I thoroughly enjoy many of these pro-African Diaspora return home shows on YouTube. That only to the extent that they talk about and show what is possible. I lose interest as soon as I detect a sense of superiority complex and a holier than though attitude pushing propaganda for people to return home at like all costs because “home is home”.
TO EVERYONE THEIR MOTIVATIONS, DREAMS, AND STRENGTHS
The Diaspora is not a sin. The African dream is not for everyone. Neither is heaven; not all of us are holy. People are not stupid. People are different. People are driven by a myriad of intrinsic motivations. People dream their own dreams, see their own dreams for the doable and the impossible. People fight their own demons.
Home for one person may be hell for another. Everyone must be allowed to assess their own life situations before taking a stand on the return-home-or-not African Diaspora dilemma. I fully encourage the expansion of YouTube talks as educational and advisory tools on the matter. Condescendence puts me off. Not everyone is born aristocrat.

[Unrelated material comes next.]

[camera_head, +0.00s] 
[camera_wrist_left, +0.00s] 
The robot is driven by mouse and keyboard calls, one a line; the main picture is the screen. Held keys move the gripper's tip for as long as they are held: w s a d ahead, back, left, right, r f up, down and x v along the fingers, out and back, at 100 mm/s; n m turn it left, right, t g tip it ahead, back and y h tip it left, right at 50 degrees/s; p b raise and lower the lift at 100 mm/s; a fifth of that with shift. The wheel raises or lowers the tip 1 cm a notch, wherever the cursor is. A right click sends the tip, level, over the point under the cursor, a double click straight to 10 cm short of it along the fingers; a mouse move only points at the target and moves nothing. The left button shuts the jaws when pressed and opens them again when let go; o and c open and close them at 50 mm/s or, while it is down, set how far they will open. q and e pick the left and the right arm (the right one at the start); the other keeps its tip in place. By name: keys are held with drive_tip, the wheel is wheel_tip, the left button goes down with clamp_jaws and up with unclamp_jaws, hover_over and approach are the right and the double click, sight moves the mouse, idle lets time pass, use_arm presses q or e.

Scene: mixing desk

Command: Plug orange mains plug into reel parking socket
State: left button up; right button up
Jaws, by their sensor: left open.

For those ex-Diasporants that have made successful returns back home, I wholeheartedly rejoice with and for. Much as I do for those Diasporants that thrive and have decided to settle abroad. The Rock Stars in this regard are those that have managed to reach such levels of success that they can afford to live happily ever after with one foot in the Diaspora and the other back home; dying where the die, buried where they’ll be ultimately. Bravo!
I’m a 65-year-old lone survivor Diasporant in Norway. My official retirement is just a little over a year away. In a perfect world I’d be shuttling between Africa and Norway as a well-off Norwegian pensioner living it up. However, as things are today, I’ll only be able to sustain a reasonably okay living standard by being in one or the other, but not Norway and Africa alternately. And that’ll hold to the extent that I remain childless, single and unmarried. I wouldn’t even afford to keep neither a dog nor a cat. Not that I’d want to keep a pet, though.
To be clear, I don’t hate pets. I love women. I’m too poor to want to get married. Simple. I decide my ability to keep a pet and that of sustaining a happily-ever-after marriage here and now. Investing in this and that back home is out of the question now. I did try during my super economic might years in the early 2000s.
The whole thing broke my financial back lastingly. Almost killed me. Exposed dark sides that I never knew of in my family. I’ve just recently made a last investment attempt that was supposed to turn out as the mother of them all. Alas, it was a scam. Lost much money. Never again big business ventures in Africa for me. I’m tired. I’ve reached and crossed the rat-race finishing line. I’ve got a thousand books to write. Talk about aging with grace.
A whisper tells that there’s a critical minerals rich stretch of land from Eastern Congo to my ancestral land in Eastern Province, Zambia. If I invest US$10K today, another tomorrow, and then, monthly throughout 2026, I’ll be a Billionaire by the time I become a pensioner in Norway in 2027. I tell the whisper, “Go eff yourself; you can have it all!”
I’ve lived in Norway more than half my life. I became a man here. In my time, I’ve done and attained great things that big men do. I’ve experienced profuse joyous manhood exploits here. In the deepest recesses of my heart rest profound pains of loss of, longing for, and denial of seeing my manhood seed sprout to see the light of day in Norway. I’ve cried rivers in here. The rivers have dried. I’ve risen. I’m alive again. Despite the pains. My heart is strong.
Africa is born in me. I’ll be African all my living days. My roots pride will never die. I’ll stay in the Diaspora until I die. It’s my right to choose what feels right for me, for my life. To those the African Diasporants to whom it feels right and has shown to be feasible, go back home and thrive. We all deserve the good we create for ourselves anywhere we thrive in the world, including Guangzhou, even Ouagadougou too. Who is anybody to judge what is right or not for us about our respective solutions to the aging African Diasporants’ dilemma overseas?
This is my story today. The wealth of my future shining ever so bright ahead. The world is my oyster. Only getting started. The Diaspora is my springboard to any corner of the world I want to reach, be it today or tomorrow. From high up in the springboard leap trajectory, I’m free, I’m happy. I look back into the past, the database for all I need for the new opportunities and challenges of the future in the Diaspora and back home. I have no fear. This world is mine. Prove me wrong, if you can; back home or in the Diaspora.